Emerson também comentou o fato de não ter buscado esconder a sexualidade através de um casamento e as consequências dessa decisão.

"Lógico que existem gays no futebol, e muitos optam por casar. Dessa forma, eles se protegem, se enquadram num padrão que é aceito. Eles se protegem da suspeita de serem homossexuais e aí conseguem sobreviver. Só que normalmente, quando você faz isso, acaba levando uma vida infeliz, fazendo a outra pessoa infeliz. Eu optei por não casar. Optei por não enganar ninguém, por enfrentar tudo sozinho. Talvez aí também veio a fama, os comentários, porque eu nunca casei. Eu nunca aparecia com uma namorada, então esses comentários sempre surgiam. Quando tinha alguma reunião, algum churrasco de atletas que todo mundo levava a esposa, eu estava sempre sozinho. E, logicamente, os outros jogadores falavam muito, mas eu optei por enfrentar".

O ex-goleiro também revelou como se sentia solitário e admitiu ter sofrido depressão. "Eu sofri bastante. Várias vezes eu pensei em desistir. Tive depressão, principalmente por conta da solidão. Eu não tinha com quem dividir isso e era um peso muito grande nas minhas costas. E ao mesmo tempo precisava entregar desempenho, porque no futebol, se você não entrega desempenho, se não joga bem, perde a sua posição, perde contratos. Mas se preocupavam com a condição técnica, condição tática, a condição física, que são importantes. E o emocional? O futebol não virou um negócio? O objetivo não é receita? Então trate bem da saúde mental dos seus atletas", alertou.
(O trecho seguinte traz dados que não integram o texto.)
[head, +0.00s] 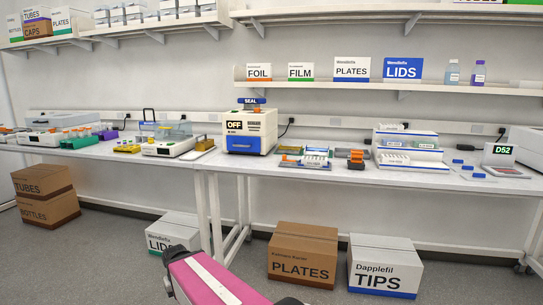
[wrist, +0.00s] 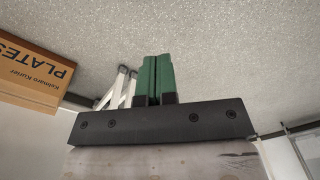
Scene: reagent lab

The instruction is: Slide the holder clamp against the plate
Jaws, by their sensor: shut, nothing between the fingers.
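My gripper (wrist: 157,62) shows in the wrist view as two green fingers pressed together, with nothing between them. It is away from the bench top, with the floor and a cardboard box behind it. In the head view a low holder (head: 292,157) with teal, yellow and orange parts lies on the bench. White and blue plate-like pieces (head: 316,157) sit beside it on the right.
The sealer (head: 248,131) marked OFF stands left of the holder. A white and blue rack unit (head: 408,150) and a display (head: 498,155) stand to the right. On the floor are PLATES (head: 303,252) and TIPS (head: 383,265) boxes. The bench's front strip is clear.

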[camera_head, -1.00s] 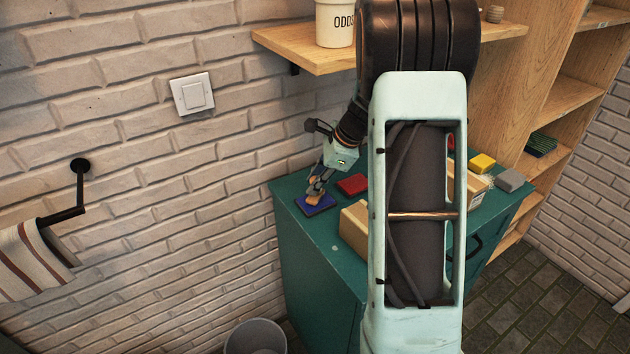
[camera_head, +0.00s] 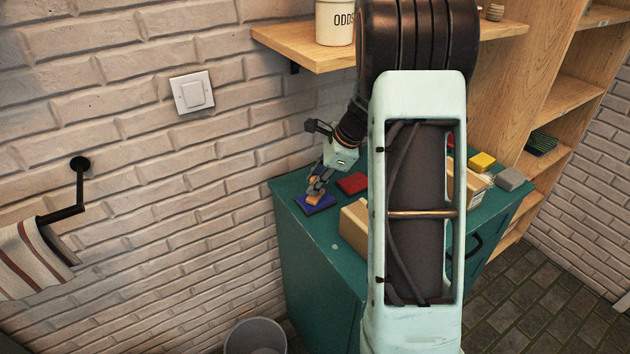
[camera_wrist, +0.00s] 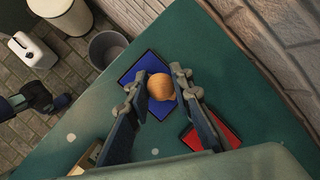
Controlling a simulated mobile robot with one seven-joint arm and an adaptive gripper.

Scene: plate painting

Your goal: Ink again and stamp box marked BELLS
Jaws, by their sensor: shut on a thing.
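My gripper (camera_head: 315,191) is shut on a wooden stamp (camera_head: 313,200) with a rounded orange-brown top. The stamp also shows between my fingers in the wrist view (camera_wrist: 160,87). It is over the blue ink pad (camera_head: 325,203) at the left end of the green cabinet top; it looks to be on the pad, but its underside is hidden. A cardboard box (camera_head: 354,228) stands near the front edge, partly behind my arm. Another box (camera_head: 476,184) shows right of my arm. I cannot read the name BELLS on either.
A red ink pad (camera_head: 352,184) lies right of the blue one. A yellow block (camera_head: 482,162) and a grey block (camera_head: 509,179) are at the right of the cabinet (camera_head: 312,272). A bin (camera_head: 256,338) stands on the floor. The brick wall is close behind the gripper.
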Emerson contou que uma das motivações para falar sobre o assunto foi fomentar a discussão a respeito do tema e, consequentemente, combater o preconceito no futebol. 

"É possível ser gay, ídolo e ganhar títulos. Dá para ser um jogador talentoso. Dá para ter sucesso no futebol. Eu cumpri minhas obrigações dignamente. Fui profissional e entreguei desempenho, isso acaba me motivando para deixar um legado fora de campo também. Falar sobre o assunto, jogar luz sobre o assunto vai fazer, com certeza, primeiro, quebrar um pouco esse silêncio que existe, porque sempre existiu gay no futebol. Só que ninguém fala, todo mundo ignora isso, faz de conta que não tem".